The lines to be copied run from the one containing "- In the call" to the end of the material below; reproduce them exactly, including both ends, and nothing more.

**SUPPLIED INFORMATION:**
_ _ _

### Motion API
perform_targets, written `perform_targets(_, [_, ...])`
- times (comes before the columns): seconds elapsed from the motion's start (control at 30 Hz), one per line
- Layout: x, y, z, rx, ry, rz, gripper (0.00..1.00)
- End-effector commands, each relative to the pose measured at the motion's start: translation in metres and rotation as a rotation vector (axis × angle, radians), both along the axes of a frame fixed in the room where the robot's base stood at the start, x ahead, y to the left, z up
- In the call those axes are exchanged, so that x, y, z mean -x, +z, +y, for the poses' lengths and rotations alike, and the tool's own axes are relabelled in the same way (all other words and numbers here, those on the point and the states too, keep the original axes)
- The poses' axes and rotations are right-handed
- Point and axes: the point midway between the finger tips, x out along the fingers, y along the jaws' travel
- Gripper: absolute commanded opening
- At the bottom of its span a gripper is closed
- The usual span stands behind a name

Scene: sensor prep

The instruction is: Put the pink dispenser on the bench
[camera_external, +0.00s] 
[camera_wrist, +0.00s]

_ _ _

**REPLY TO THE TASK:**
- In the call those axes are exchanged, so that x, y, z mean -x, +z, +y, for the poses' lengths and rotations alike, and the tool's own axes are relabelled in the same way (all other words and numbers here, those on the point and the states too, keep the original axes)
- The poses' axes and rotations are right-handed
- Point and axes: the point midway between the finger tips, x out along the fingers, y along the jaws' travel
- Gripper: absolute commanded opening
- At the bottom of its span a gripper is closed
- The usual span stands behind a name

Scene: sensor prep

The instruction is: Put the pink dispenser on the bench
[camera_external, +0.00s] 
[camera_wrist, +0.00s]

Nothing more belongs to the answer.